> **PROBLEM STATEMENT**:
Where a line of the listing below includes the word "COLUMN", reproduce that line.

[Data items]
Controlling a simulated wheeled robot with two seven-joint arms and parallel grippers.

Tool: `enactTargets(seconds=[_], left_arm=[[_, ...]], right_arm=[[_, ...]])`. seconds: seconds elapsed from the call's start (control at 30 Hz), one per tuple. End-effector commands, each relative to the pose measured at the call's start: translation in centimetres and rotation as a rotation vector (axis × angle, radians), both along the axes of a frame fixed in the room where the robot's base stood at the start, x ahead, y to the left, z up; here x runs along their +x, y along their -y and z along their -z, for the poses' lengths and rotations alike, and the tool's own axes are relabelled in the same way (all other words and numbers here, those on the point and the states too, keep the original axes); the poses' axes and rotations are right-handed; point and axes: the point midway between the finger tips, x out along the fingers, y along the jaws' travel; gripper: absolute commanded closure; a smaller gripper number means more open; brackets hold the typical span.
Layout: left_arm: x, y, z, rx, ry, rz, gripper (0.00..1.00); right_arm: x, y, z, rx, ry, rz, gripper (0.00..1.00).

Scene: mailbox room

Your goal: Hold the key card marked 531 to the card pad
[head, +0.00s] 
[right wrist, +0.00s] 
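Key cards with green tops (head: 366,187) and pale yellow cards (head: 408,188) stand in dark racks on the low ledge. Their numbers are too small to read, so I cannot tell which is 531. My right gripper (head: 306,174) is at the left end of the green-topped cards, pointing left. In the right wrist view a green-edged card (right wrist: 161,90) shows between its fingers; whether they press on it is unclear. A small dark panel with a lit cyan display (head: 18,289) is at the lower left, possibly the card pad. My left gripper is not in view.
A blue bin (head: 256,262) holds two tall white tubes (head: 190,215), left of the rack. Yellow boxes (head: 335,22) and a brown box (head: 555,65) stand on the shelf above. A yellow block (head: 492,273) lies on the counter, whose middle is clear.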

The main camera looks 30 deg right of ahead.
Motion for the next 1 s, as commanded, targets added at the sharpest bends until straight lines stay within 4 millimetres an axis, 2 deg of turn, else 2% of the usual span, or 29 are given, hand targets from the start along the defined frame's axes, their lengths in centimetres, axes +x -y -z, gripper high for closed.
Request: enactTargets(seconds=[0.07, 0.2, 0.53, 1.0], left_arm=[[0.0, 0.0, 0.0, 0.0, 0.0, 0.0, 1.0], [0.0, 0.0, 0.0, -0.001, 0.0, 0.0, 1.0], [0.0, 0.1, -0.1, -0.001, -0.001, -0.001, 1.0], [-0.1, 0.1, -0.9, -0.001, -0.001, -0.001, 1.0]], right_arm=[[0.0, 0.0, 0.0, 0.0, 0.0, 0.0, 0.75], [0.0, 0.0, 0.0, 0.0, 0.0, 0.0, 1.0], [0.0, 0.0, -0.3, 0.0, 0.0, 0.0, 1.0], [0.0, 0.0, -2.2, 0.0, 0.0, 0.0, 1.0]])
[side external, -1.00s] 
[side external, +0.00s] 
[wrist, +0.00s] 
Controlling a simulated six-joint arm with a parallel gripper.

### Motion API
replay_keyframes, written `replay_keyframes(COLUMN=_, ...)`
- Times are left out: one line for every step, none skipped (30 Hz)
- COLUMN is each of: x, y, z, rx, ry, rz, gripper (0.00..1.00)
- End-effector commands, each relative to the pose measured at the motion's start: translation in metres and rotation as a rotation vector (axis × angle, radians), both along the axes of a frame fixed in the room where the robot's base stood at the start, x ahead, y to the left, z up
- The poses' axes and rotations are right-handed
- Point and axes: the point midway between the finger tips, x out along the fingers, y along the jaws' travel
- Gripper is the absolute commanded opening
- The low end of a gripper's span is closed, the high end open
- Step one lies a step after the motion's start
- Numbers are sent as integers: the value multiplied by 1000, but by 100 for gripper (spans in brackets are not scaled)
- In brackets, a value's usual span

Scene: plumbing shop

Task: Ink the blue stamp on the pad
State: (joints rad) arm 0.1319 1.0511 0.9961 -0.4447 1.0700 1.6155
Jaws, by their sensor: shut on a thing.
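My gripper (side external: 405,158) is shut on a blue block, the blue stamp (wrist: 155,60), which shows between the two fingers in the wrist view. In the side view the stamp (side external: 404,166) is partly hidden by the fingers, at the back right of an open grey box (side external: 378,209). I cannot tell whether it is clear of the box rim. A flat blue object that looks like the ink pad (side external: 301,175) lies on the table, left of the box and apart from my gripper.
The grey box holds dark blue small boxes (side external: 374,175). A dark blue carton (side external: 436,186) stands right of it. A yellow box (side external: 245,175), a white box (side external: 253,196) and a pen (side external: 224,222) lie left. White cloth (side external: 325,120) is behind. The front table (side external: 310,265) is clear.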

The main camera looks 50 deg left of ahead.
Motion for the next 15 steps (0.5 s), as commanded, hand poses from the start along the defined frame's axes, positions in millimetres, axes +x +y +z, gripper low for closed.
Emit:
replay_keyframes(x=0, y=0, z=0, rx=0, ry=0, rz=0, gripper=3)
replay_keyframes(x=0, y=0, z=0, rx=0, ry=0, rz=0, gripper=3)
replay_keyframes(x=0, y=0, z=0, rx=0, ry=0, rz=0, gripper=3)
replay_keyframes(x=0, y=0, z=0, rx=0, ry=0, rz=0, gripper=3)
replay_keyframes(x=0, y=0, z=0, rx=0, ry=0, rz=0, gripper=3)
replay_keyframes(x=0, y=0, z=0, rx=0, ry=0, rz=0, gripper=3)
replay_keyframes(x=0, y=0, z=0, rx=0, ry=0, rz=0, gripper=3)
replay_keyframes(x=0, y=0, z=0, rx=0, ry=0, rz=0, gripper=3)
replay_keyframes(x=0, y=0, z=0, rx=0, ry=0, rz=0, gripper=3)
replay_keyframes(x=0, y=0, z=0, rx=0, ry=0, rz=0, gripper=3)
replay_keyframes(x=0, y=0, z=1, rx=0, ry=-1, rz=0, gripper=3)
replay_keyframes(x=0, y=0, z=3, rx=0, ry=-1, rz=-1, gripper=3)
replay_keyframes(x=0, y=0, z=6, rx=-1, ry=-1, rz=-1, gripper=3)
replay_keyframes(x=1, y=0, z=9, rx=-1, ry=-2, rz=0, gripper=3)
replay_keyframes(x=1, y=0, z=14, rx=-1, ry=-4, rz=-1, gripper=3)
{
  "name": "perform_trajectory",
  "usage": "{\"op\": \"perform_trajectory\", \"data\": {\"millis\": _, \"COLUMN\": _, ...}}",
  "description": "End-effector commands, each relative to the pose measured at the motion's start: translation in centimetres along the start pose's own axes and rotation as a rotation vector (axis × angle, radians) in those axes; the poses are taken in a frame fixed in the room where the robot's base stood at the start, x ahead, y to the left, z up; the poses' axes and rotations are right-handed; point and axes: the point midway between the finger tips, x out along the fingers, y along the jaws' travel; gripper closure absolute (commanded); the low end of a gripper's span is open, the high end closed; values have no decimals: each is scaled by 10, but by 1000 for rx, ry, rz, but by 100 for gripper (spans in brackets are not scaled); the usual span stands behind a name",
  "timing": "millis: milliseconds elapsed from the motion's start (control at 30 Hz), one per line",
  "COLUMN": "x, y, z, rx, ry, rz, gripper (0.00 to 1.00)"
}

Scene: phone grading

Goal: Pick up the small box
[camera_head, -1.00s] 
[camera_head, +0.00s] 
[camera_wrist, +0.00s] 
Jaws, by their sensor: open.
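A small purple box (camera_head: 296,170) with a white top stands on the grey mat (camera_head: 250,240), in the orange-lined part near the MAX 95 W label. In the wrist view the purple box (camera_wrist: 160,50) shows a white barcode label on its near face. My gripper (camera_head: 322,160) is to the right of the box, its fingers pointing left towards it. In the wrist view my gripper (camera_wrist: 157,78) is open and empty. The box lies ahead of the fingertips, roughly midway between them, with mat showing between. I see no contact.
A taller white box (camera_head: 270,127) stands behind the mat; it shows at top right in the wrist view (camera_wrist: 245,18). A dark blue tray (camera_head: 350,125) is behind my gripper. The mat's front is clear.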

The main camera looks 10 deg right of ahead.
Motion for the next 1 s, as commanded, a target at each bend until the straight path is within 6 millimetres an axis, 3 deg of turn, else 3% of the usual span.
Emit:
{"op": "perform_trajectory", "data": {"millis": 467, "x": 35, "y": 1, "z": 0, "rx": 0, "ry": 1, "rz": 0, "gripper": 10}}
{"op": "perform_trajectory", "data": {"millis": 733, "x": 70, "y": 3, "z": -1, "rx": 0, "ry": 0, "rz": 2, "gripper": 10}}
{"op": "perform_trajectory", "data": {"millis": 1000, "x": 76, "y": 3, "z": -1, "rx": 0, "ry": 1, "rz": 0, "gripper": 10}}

> **WORKED SOLUTION**:
replay_keyframes, written `replay_keyframes(COLUMN=_, ...)`
- COLUMN is each of: x, y, z, rx, ry, rz, gripper (0.00..1.00)
  "usage": "{\"op\": \"perform_trajectory\", \"data\": {\"millis\": _, \"COLUMN\": _, ...}}",
  "COLUMN": "x, y, z, rx, ry, rz, gripper (0.00 to 1.00)"

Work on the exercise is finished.